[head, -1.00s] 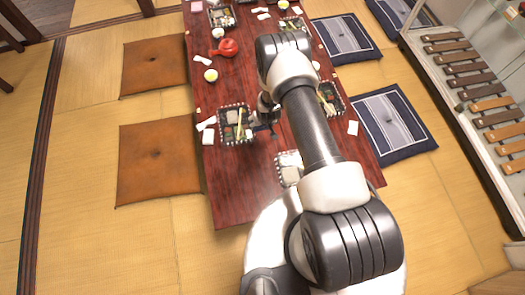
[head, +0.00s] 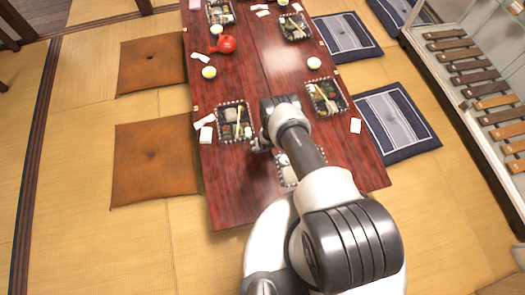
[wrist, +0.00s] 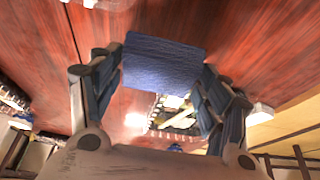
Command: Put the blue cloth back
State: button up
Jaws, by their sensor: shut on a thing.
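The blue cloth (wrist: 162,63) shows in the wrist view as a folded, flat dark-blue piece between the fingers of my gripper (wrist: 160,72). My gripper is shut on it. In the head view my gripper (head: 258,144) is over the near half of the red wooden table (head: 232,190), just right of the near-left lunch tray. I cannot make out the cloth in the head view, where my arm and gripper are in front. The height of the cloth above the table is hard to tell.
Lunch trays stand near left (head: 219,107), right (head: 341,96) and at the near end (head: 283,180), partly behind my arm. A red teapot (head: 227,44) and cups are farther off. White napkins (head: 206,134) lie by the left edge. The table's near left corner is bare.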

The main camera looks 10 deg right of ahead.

·····

▸ **Request**
Take the data above and repeat it exactly, leaving each picture out.

▸ **Written response**
[head, -1.00s] 
[head, +0.00s] 
[wrist, +0.00s] 
Command: Put the blue cloth back
State: button up
Jaws, by their sensor: shut on a thing.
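The blue cloth (wrist: 162,63) shows in the wrist view as a folded, flat dark-blue piece between the fingers of my gripper (wrist: 160,72). My gripper is shut on it. In the head view my gripper (head: 258,144) is over the near half of the red wooden table (head: 232,190), just right of the near-left lunch tray. I cannot make out the cloth in the head view, where my arm and gripper are in front. The height of the cloth above the table is hard to tell.
Lunch trays stand near left (head: 219,107), right (head: 341,96) and at the near end (head: 283,180), partly behind my arm. A red teapot (head: 227,44) and cups are farther off. White napkins (head: 206,134) lie by the left edge. The table's near left corner is bare.

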The main camera looks 10 deg right of ahead.

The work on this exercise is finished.